As much as I like watching Cisco Systems (Nasdaq: CSCO) do its amazing growth thing, its pooling accounting bugs me.

The company should take a close look at fast-growing JDS Uniphase (Nasdaq: JDSU), whose treatment of acquisitions makes it plain for investors to see how much money the optical networking manufacturer spent in the last 18 months to become a market leader.

The bottom line is this: Eliminating the pooling of interests method for acquisitions is the right thing to do, since it allows investors to better track how much companies are spending on big acquisition deals.

Many corporations know it, but argue they can't take the final step since investors are too dumb to understand that those enormous amortization expenses are noncash charges that don't affect economic profitability.

That's just plain wrong.

There's boatloads of information supporting the position that investors don't penalize companies for noncash amortization charges. More on this in a bit. First, a little background for investors who burned their accounting textbooks years ago.

When a company makes an acquisition it can account for the transaction in one of two ways, purchase or pooling. You'll see this language in every press release involving an acquisition. Since the method chosen has a drastic impact on the acquiring company's financial statements, it's worth understanding the basic differences, especially here in the Rule Maker portfolio where we pay so much attention to the balance sheet.

In purchase accounting, the acquiring company records all assets and liabilities of the purchase at fair market value. The excess amount paid over net asset value gets recorded as goodwill on the balance sheet and is written down over as much as 40 years. These goodwill amortization charges are an expense that can drastically reduce earnings, even though they have no affect on the company's real profitability.

In pooling accounting, the two merging companies merely combine their assets and liabilities at historical cost, creating zero goodwill on the balance sheet and, therefore, zero goodwill amortization charges on the income statement. Earnings aren't impacted, and the wedded couple sails blissfully into the sunset of smooth accounting miracles.

Problem is, there's no track record of how much the acquiring company paid for the wedding, since everything was just combined at book value, as though the two became one without any capital costs for goodwill.

One of the chief problems with this is that it can create the wrong impression. For example, a company that records acquisitions using the purchase method could end up with lower returns on equity and assets relative to a company that uses pooling, even though economically there's no difference between the accounting treatments.

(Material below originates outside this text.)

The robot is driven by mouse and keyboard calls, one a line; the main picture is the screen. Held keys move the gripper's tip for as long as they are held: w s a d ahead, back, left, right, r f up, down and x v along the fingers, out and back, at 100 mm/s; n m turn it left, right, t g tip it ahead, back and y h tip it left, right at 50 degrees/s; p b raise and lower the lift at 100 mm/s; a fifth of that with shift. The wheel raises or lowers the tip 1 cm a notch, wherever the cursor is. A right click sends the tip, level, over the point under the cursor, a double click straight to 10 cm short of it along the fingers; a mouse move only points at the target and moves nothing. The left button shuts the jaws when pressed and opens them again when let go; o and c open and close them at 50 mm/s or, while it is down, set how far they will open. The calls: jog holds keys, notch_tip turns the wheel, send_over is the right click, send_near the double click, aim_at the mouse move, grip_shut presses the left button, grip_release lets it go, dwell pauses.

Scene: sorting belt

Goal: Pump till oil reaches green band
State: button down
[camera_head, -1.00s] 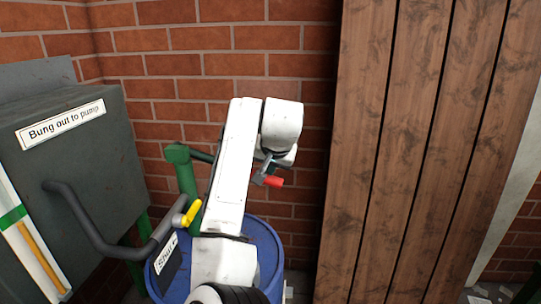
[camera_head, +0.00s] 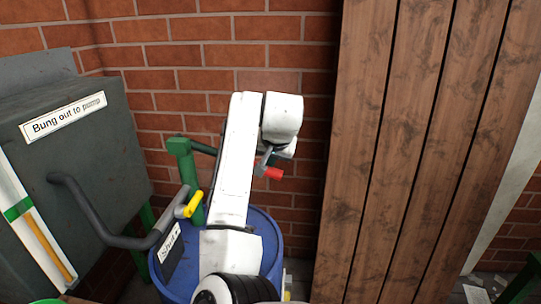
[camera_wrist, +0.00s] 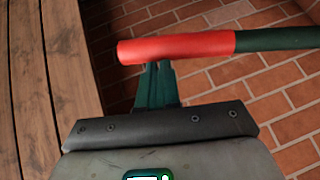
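A grey tank (camera_head: 75,150) with a "Bung out to pump" label stands at the left. On its front is a white gauge strip (camera_head: 12,190) with a green band (camera_head: 18,209). A yellow oil column (camera_head: 50,252) rises to about the band's lower edge. A green pump post (camera_head: 183,160) stands at the blue drum (camera_head: 262,228); its lever ends in a red grip (camera_head: 268,171), which also crosses the wrist view (camera_wrist: 175,48). My gripper (camera_wrist: 155,66) has its fingers together, tips right at the grip's underside; contact is unclear. My arm hides part of the lever.
Brick wall lies behind; wooden planks (camera_head: 400,150) stand close on the right.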

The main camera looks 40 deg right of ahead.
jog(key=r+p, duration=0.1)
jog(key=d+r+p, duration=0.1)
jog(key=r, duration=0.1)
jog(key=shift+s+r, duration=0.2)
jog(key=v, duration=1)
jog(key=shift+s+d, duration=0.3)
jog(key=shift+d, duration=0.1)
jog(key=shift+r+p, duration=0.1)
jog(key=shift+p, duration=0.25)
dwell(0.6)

It's indisputable, therefore, that purchase accounting gives investors a better look at what a company has been doing with its capital, since goodwill appears, plain as day, on the balance sheet. This makes it easier to develop a clear financial picture of what's been happening.

Nevertheless, companies like our own Cisco Systems (Nasdaq: CSCO) spend more time in the pool than Mark Spitz, and are fighting against any changes the Financial Accounting Standards Board (FASB) has planned. (Currently, FASB has proposed a rule to eliminate pooling accounting as of January 1.)

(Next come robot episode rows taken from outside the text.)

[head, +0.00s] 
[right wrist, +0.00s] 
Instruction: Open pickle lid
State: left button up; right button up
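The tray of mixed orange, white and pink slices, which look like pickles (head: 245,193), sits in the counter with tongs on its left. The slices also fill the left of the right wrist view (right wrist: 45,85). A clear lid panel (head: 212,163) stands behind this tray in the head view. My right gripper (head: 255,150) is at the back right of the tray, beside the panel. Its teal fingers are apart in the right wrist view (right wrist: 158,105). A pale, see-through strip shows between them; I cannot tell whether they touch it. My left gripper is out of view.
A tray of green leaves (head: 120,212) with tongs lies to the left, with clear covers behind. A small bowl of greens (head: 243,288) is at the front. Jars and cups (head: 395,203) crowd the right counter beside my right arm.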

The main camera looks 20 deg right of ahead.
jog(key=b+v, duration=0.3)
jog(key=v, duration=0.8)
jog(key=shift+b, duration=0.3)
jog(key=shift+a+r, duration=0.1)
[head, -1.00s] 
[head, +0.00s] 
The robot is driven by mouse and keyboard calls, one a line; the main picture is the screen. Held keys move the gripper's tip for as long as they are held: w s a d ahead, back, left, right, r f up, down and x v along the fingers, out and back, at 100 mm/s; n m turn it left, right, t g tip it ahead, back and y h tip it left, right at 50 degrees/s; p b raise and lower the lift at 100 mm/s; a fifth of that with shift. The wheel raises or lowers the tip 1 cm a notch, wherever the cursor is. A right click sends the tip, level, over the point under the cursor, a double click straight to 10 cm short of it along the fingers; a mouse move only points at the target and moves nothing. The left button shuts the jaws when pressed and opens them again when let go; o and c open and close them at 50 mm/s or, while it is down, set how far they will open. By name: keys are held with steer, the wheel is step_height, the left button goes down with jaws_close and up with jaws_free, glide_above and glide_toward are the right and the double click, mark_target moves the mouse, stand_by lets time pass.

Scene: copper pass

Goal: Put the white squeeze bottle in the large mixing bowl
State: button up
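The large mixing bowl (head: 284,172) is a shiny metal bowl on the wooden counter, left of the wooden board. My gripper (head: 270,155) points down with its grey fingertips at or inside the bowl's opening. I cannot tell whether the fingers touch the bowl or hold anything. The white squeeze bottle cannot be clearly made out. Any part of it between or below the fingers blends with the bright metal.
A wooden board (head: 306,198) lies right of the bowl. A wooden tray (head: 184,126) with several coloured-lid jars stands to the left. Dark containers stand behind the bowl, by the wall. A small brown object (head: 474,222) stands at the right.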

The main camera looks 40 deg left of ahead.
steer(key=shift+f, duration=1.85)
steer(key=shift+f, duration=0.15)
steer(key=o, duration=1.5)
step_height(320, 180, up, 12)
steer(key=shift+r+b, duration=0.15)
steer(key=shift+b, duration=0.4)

"Elimination of pooling will derail the engine that is driving the strong economy of this country," Cisco Systems Controller Dennis Powell, said in a June 25 Washington Post story.

That's balderdash (a worthless mixture of liquors).

Optical component networking company JDS Uniphase (Nasdaq: JDSU) has been busily buying companies over the last year -- well over $50 billion worth, including the SDL (Nasdaq: SDLI) deal -- and all have been accounted for using the purchase method.

As of June 30, the end of JDS's fiscal year, the company reported a whopping $897 million worth of amortization charges on its income statement, more than enough to wipe out its $679 million of gross profit for the year. Turning to the balance sheet, we see that the bulk of JDS's assets -- more than $22 billion -- are intangible, largely the result of goodwill from acquisitions.

At least we know how the company has been spending its money. We've got our answer in black and white on the financial statements. As long as investors realize those assets may not be worth anything like the amount the company paid for them -- which is a risk in many acquisitions -- they're in good shape, fully informed about JDS's capital activities.

"It's easier to see," said Steve Moore, vice president of finance at JDS, in a phone interview. "You get to see the full impact of the deal on the balance sheet."

But, won't the investing public fail to realize that amortization charges won't damage the company's profitability? Let's see, JDS stock is up almost 40% this year. A company nobody heard of 18 months ago has a market value approaching $100 billion. "You have to give the investing public a little credit," Moore said. "The economics of the transactions are the same."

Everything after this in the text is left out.